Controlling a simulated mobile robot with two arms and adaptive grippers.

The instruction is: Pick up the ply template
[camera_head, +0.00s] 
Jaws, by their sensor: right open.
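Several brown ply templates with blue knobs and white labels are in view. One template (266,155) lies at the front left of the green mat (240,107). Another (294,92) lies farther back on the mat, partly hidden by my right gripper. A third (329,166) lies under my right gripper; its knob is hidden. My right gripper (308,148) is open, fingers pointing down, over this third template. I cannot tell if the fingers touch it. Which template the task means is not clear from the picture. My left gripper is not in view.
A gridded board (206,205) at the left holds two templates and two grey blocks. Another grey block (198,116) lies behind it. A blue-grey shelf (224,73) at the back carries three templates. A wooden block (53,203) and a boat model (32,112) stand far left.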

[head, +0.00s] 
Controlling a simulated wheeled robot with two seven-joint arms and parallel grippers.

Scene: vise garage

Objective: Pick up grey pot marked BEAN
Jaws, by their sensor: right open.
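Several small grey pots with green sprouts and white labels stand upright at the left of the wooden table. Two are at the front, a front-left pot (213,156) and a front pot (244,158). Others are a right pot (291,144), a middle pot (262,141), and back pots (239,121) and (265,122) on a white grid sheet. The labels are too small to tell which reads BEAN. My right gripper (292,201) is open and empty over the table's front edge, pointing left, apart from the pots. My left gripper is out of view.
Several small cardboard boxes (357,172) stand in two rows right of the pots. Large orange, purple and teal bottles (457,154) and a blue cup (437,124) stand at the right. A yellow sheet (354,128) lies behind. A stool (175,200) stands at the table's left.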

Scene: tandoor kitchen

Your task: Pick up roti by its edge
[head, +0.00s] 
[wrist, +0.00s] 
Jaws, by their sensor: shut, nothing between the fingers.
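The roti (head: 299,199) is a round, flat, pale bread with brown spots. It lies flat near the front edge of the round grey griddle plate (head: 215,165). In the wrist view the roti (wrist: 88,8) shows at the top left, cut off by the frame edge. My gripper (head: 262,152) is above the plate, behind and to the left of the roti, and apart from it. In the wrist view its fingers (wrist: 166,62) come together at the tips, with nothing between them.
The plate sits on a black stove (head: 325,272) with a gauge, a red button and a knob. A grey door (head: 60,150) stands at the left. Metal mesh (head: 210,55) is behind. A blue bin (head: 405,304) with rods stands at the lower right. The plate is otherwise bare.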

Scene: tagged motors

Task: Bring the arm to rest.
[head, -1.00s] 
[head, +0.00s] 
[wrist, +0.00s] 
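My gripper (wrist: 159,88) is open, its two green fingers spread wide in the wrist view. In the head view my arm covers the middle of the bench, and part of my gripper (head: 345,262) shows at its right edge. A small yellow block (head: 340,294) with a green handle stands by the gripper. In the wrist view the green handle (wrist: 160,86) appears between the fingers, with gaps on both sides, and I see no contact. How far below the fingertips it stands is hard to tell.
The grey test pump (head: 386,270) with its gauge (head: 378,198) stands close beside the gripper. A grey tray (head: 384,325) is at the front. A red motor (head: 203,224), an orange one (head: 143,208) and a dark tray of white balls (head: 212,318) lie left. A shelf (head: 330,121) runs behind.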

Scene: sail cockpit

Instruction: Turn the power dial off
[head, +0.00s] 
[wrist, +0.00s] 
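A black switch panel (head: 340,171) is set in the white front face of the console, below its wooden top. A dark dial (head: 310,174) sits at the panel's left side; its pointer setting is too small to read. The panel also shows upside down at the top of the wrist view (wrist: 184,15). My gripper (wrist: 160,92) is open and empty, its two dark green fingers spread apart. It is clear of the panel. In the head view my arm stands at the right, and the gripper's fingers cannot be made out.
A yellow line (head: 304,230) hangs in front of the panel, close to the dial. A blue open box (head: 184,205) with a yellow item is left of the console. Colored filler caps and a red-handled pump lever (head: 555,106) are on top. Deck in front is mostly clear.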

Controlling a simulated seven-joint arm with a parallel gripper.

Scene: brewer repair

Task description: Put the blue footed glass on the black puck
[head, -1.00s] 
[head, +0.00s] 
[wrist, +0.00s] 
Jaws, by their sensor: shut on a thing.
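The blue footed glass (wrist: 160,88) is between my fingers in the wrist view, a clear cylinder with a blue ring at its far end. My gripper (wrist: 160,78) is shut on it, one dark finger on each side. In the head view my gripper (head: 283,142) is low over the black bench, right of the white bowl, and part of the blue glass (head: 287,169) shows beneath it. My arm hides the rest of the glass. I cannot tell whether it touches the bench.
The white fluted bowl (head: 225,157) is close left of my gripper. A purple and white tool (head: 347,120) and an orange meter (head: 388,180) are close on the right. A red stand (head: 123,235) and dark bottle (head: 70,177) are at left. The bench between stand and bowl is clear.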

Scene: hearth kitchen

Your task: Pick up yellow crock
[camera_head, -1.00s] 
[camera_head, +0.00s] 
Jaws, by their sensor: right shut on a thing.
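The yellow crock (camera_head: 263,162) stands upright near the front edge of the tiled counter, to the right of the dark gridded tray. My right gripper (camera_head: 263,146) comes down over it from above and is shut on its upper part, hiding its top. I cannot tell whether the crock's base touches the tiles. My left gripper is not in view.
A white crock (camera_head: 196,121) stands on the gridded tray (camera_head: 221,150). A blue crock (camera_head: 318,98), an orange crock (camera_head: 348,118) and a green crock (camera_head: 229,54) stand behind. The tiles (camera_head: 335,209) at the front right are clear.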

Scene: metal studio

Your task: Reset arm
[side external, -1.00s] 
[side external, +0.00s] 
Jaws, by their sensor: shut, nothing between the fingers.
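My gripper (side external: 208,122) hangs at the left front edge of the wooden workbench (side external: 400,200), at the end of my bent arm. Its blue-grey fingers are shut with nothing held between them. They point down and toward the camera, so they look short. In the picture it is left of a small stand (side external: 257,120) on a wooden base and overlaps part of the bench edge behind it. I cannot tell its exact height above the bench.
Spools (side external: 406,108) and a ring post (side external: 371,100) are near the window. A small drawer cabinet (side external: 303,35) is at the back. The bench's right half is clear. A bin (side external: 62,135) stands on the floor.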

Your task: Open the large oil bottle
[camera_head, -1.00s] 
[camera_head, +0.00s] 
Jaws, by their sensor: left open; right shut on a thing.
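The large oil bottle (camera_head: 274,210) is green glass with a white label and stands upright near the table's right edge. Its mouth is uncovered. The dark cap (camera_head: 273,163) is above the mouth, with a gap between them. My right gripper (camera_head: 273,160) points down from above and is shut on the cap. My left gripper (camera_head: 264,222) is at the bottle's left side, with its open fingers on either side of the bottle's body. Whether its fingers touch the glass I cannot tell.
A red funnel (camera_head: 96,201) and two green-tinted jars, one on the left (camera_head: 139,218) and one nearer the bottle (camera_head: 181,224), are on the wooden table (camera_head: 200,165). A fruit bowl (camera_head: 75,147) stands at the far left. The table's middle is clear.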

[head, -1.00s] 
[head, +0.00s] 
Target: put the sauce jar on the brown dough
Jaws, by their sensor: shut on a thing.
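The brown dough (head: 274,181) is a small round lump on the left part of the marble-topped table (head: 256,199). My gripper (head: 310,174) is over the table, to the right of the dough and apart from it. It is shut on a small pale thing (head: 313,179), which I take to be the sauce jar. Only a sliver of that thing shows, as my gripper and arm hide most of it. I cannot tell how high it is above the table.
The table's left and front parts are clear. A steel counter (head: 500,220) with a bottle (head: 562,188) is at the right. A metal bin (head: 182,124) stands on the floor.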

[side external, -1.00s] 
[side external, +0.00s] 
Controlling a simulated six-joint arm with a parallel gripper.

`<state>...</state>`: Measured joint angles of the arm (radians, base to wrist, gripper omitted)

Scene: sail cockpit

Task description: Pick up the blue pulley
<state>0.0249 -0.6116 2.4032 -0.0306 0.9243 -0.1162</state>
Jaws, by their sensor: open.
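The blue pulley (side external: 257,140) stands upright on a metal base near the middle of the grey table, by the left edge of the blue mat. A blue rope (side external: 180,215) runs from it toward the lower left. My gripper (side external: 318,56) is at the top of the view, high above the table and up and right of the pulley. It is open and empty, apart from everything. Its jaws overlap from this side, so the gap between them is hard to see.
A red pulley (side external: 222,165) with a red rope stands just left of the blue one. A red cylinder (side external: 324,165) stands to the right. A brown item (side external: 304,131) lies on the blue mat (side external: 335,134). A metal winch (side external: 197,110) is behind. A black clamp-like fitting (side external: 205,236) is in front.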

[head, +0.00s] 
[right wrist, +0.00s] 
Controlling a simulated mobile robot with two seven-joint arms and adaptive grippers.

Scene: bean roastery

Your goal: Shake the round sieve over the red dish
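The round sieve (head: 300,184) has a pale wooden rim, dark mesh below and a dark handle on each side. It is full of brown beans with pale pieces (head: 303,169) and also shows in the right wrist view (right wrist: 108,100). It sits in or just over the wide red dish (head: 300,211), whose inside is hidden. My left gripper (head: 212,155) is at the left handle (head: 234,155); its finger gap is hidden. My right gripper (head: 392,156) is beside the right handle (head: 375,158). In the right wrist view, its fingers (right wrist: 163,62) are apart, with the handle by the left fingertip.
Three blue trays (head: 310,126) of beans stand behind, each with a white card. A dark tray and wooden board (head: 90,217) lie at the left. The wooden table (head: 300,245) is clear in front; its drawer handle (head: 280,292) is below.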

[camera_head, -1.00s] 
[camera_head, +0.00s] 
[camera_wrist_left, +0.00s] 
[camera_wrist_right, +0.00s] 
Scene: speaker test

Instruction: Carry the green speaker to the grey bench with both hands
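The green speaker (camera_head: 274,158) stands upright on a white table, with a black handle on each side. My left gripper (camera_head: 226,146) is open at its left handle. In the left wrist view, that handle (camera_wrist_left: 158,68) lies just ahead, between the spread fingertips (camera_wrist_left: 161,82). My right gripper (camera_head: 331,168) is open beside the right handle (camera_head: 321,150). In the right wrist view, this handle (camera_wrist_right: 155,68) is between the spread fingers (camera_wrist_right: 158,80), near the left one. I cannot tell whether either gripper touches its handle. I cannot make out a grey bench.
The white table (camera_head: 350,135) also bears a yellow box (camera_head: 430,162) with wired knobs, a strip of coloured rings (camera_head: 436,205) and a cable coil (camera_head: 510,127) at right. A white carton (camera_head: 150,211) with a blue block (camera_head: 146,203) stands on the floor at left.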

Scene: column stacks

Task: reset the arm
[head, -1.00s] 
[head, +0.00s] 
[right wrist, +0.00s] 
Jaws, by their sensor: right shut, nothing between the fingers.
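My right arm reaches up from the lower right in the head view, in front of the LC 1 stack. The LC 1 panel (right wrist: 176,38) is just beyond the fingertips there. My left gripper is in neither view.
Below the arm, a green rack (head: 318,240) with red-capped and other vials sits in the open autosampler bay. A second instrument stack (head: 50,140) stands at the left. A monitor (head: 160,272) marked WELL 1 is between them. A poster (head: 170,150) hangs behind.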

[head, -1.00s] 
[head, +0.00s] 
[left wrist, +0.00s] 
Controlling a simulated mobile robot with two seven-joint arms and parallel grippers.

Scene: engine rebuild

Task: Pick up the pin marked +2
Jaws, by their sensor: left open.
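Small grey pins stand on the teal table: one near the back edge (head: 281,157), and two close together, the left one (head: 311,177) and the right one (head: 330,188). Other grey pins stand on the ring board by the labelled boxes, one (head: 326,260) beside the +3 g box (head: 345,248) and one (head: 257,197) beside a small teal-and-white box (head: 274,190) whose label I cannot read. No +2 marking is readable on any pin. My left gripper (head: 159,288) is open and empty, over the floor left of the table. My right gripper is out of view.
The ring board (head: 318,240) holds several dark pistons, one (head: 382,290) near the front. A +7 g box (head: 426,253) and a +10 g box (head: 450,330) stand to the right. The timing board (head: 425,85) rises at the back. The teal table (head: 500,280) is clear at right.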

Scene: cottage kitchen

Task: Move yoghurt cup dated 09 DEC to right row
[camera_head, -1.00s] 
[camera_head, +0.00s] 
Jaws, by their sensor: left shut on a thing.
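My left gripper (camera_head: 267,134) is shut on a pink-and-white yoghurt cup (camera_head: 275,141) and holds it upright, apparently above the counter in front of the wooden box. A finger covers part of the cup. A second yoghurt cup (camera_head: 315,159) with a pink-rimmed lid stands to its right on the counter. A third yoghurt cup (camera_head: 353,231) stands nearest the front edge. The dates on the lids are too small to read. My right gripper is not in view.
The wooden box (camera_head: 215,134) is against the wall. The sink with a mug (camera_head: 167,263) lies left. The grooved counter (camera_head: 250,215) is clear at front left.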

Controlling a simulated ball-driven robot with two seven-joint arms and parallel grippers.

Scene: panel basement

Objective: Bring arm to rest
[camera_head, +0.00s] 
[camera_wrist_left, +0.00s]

******

◆ **What you need to do**:
Copy every line from the records above that contains the word "Objective".

◆ **Answer**:
Objective: Pick up grey pot marked BEAN
Objective: Bring arm to rest

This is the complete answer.